Written instruction | Assemble all lines in which the string "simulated" appears.

Collected data entries:
--- START ---

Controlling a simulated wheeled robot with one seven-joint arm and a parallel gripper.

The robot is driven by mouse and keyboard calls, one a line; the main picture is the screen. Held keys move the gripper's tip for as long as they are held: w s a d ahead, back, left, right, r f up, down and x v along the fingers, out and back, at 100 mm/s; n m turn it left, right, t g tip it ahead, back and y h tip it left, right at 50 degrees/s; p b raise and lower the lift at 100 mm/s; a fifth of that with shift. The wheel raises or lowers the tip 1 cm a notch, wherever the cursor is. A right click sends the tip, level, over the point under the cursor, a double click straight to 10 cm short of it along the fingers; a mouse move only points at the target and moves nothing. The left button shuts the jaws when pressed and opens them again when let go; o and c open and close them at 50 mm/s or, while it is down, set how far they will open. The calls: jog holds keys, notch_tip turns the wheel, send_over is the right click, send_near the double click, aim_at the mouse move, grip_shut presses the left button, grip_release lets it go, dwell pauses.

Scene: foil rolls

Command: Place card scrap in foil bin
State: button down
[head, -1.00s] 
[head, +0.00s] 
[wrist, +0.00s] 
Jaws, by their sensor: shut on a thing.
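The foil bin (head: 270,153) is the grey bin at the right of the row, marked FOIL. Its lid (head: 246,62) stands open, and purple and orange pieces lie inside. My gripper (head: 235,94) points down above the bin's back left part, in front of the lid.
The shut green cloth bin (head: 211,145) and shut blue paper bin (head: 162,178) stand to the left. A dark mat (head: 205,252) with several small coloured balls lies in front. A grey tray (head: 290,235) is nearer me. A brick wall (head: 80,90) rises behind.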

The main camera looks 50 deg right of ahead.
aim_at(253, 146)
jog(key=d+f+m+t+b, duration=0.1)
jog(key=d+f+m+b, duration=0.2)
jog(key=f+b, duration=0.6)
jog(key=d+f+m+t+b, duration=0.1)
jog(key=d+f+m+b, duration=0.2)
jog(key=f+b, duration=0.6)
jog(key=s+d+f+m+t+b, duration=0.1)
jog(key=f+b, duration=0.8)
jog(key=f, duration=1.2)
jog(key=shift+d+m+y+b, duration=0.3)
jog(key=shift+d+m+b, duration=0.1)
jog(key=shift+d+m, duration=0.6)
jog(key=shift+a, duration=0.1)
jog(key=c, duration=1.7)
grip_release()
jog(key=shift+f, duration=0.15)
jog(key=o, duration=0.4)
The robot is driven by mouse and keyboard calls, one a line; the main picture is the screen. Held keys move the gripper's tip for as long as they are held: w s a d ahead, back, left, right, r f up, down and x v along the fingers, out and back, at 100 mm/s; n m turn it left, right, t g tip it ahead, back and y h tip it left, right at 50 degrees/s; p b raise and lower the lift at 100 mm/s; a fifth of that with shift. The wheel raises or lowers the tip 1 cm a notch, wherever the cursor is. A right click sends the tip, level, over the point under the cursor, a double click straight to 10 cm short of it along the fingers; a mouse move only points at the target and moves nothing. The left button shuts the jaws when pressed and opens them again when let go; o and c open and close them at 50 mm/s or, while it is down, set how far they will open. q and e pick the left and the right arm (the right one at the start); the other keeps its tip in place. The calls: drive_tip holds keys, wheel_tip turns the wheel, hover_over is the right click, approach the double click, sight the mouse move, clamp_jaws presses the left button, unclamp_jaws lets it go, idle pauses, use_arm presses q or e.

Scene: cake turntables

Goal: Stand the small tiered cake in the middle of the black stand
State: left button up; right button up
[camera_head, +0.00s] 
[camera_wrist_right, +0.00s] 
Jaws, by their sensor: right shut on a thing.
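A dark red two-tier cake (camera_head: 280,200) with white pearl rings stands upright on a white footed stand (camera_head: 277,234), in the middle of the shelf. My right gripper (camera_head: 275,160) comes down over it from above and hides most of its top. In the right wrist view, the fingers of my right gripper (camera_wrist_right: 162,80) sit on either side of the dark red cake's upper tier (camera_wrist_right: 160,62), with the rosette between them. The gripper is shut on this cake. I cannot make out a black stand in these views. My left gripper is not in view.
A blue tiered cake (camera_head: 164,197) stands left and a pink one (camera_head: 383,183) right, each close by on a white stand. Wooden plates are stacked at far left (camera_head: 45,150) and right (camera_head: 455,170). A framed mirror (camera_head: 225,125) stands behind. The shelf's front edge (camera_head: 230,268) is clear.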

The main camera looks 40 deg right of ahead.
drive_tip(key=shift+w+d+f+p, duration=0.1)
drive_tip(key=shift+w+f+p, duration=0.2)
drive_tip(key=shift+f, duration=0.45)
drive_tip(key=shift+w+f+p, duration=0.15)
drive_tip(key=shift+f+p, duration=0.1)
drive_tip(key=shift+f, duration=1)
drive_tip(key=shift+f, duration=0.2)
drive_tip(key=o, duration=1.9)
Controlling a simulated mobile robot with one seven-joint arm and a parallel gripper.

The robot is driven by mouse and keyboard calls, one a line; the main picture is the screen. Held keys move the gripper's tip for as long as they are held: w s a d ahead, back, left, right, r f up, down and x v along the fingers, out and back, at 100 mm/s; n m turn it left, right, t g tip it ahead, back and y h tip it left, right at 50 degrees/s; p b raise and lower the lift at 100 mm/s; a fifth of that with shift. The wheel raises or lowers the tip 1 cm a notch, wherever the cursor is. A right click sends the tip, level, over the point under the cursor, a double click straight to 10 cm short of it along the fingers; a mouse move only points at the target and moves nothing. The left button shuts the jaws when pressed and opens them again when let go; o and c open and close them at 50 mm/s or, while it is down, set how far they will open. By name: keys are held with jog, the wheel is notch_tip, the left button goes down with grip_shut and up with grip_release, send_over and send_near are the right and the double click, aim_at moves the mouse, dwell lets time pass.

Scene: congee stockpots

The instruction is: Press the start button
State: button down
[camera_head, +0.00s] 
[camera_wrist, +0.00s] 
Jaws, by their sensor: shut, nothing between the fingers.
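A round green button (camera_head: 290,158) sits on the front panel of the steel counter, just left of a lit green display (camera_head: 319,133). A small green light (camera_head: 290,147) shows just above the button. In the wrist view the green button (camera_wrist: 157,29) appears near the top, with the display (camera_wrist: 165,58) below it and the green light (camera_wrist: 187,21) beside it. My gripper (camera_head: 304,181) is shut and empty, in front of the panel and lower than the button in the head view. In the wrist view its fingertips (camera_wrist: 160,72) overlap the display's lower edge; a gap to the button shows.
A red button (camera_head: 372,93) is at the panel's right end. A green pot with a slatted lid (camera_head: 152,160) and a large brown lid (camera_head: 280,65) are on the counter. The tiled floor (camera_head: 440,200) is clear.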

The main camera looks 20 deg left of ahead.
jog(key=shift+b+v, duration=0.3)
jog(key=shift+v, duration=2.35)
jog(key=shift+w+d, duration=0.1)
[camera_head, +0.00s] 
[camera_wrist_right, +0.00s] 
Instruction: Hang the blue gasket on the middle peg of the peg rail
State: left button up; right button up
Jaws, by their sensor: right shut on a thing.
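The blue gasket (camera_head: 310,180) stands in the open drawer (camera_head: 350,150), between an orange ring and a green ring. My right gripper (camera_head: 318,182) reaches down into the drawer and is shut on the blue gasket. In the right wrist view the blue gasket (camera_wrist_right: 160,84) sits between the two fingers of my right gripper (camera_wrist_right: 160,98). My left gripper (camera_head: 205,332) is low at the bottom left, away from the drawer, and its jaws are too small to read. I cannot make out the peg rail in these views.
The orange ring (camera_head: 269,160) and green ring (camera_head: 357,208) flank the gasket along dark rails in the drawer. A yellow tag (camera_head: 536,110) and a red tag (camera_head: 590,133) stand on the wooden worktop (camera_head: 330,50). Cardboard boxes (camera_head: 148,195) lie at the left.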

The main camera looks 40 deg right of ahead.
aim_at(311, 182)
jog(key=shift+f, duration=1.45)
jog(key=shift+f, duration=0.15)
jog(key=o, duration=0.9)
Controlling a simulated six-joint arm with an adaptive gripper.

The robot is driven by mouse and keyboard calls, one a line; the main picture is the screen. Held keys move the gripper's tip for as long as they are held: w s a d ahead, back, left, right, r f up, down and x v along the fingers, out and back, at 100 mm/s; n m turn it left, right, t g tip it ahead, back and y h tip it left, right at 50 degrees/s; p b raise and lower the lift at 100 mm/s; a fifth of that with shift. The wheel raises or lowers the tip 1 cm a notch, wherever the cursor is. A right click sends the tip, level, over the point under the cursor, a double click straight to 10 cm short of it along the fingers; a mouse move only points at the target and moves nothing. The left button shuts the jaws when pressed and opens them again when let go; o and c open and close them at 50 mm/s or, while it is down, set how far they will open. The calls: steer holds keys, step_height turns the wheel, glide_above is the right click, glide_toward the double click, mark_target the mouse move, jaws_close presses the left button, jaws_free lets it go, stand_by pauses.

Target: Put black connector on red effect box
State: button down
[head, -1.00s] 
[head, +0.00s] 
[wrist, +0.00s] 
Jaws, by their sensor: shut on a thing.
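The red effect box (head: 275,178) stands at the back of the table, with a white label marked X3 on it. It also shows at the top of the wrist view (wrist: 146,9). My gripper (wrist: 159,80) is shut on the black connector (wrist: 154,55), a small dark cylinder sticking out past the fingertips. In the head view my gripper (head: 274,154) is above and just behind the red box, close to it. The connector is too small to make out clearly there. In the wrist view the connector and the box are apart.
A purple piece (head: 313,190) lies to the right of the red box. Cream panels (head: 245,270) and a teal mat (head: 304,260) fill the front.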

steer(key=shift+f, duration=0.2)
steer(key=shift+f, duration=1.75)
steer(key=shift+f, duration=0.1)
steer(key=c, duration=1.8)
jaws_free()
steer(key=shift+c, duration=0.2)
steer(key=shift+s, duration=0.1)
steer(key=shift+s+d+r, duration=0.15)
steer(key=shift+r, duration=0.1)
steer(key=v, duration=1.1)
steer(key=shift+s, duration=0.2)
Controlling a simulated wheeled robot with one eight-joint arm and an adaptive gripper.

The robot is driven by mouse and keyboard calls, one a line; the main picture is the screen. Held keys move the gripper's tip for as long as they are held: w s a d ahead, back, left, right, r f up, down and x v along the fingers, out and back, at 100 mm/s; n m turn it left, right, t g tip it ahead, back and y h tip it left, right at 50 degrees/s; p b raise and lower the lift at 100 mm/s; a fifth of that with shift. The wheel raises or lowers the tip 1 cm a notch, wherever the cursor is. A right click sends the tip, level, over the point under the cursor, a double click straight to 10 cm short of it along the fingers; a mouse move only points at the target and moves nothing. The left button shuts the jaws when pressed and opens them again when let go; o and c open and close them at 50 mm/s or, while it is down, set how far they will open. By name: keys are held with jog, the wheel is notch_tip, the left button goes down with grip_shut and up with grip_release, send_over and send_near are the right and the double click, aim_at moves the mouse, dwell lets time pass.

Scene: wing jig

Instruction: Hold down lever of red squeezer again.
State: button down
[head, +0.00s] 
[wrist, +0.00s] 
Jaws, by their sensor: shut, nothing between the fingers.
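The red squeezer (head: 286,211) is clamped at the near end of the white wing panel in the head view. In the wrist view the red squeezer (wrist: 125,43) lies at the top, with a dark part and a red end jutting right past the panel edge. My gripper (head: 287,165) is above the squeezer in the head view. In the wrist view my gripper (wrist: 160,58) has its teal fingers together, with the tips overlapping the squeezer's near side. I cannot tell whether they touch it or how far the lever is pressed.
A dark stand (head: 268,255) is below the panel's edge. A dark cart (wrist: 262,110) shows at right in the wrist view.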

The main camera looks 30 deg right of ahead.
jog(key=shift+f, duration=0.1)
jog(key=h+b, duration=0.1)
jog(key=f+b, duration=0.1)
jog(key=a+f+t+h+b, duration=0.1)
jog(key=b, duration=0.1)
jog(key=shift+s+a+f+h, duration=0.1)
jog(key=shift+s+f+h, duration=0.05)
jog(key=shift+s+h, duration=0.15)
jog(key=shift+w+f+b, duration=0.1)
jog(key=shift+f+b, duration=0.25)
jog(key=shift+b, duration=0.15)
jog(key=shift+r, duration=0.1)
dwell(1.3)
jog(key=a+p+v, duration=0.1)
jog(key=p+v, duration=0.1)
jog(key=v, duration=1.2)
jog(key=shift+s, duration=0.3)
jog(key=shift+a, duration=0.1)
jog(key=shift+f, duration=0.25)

--- END ---

Task solution |
Controlling a simulated wheeled robot with one seven-joint arm and a parallel gripper.
Controlling a simulated mobile robot with one seven-joint arm and a parallel gripper.
Controlling a simulated six-joint arm with an adaptive gripper.
Controlling a simulated wheeled robot with one eight-joint arm and an adaptive gripper.

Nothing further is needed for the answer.